Il était une fois, un jeune voleur un peu perdu, jusqu’au jour où il rencontra la princesse de l’histoire et où tout a commencé à changer. On pourrait croire que c'est ce que le film entend raconter, mais si le fond de l'histoire est vrai, rien n'est aussi idyllique que chez Disney.


Shéhérazade, voilà pourtant un titre qui invite au voyage, mais avec toujours cette menace qui plane au dessus de la tête de la conteuse: celle de mourir dès qu’on se lassera de son récit.
A cet égard, le film de Jean-Bernard Marlin porte bien son titre: son intrigue va se jouer sur le fil du rasoir, avec l’impression permanente que nos héros peuvent en un éclair s’en sortir ou se noyer.
Shéhérazade, voilà un nom ensorceleur qu’on peine d’abord à associer à ce qu’on découvre: une prison d’où sort le jeune Zac et sa mèche aussi rebelle que son âme. A peine dehors, il cherche à se remettre à flots.
C’est lui qu’on suit pendant tout le film, et même si on sait que sa rencontre avec Shéhérazade devrait changer les choses, on est bien loin du registre de la fable.
La princesse est une prostituée, et son héraut deviendra son mac.
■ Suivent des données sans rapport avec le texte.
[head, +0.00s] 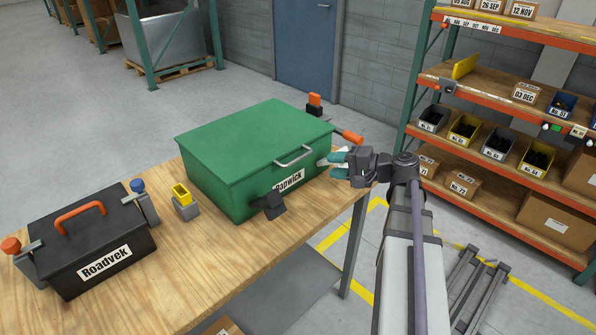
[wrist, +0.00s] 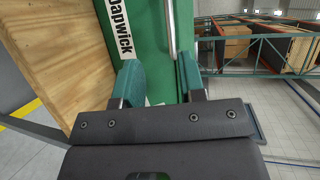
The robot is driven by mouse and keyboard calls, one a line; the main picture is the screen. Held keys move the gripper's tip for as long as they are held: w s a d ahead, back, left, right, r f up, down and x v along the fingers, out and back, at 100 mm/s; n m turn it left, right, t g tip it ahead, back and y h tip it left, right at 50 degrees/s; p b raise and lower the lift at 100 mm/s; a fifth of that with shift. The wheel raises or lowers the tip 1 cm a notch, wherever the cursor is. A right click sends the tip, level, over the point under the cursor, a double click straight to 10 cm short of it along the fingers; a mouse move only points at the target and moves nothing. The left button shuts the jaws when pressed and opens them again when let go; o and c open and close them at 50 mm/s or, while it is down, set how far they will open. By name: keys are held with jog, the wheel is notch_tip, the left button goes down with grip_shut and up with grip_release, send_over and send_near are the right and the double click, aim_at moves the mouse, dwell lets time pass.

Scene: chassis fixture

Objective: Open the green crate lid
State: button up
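The green crate (head: 225,190) stands on the wooden table with its green lid (head: 250,138) lying flat and closed on top. A silver bar handle (head: 293,156) sits at the lid's front edge; it also shows in the wrist view (wrist: 172,28). My gripper (head: 326,158) is beside the crate's front, to the right of the handle and the label (head: 289,182). In the wrist view its teal fingers (wrist: 158,76) are apart with nothing held between them. The handle lies beyond the fingertips, nearer the right finger. I cannot tell whether a finger touches the crate.
Orange-tipped clamps (head: 347,136) (head: 314,103) stand by the crate's right end, and a dark block (head: 269,205) is at its front. A black toolbox (head: 95,245) and a yellow-topped block (head: 183,200) sit on the table (head: 215,265) at left. Shelving (head: 500,125) is at right.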

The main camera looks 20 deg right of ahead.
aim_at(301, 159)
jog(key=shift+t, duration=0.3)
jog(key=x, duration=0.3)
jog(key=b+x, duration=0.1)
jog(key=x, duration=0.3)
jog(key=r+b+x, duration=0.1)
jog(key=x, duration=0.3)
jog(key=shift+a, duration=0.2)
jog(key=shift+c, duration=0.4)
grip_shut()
C’est sordide, c’est âpre, et pourtant les jeunes acteurs dégagent quelque chose de lumineux: au milieu d’un langage fleuri d’accent marseillais des cités, de répliques crues, il faut deviner dans les non dits ou les mal dits, l’attachement, la colère, la maladresse, les sentiments.
Le réalisateur ne semble pas chercher à délivrer de message - il l’avoue lui-même -, il ne veut pas diaboliser ou idéaliser les situations, il les utilise pour créer le parcours de deux personnes.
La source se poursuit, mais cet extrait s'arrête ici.